## Aim of the task
Quote the material exactly from the line that contains "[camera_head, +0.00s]" through its last line. Any pictures are to be left out.
* start Recorded information *
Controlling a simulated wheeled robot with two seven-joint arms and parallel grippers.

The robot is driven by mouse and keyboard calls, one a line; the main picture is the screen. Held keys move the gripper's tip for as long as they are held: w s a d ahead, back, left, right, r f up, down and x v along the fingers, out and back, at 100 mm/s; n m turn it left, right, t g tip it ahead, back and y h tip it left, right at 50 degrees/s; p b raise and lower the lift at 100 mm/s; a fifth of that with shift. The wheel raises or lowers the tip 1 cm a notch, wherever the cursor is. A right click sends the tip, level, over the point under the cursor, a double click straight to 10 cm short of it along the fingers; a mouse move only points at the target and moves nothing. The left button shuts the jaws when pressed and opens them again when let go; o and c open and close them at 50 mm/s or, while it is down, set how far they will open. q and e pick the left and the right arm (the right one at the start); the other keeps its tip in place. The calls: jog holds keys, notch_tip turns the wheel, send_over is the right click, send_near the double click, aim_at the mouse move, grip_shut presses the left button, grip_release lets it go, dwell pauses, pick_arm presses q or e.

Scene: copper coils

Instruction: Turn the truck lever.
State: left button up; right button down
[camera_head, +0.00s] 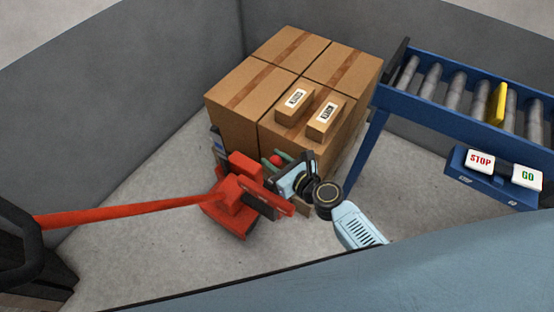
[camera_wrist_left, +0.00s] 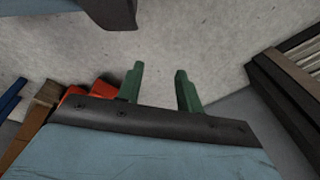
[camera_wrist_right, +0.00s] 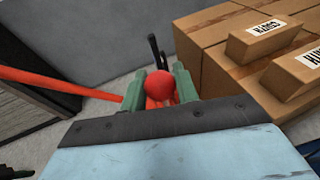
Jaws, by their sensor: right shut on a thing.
* end Recorded information *
## Solution to this exercise
[camera_head, +0.00s] 
[camera_wrist_left, +0.00s] 
[camera_wrist_right, +0.00s] 
Jaws, by their sensor: right shut on a thing.

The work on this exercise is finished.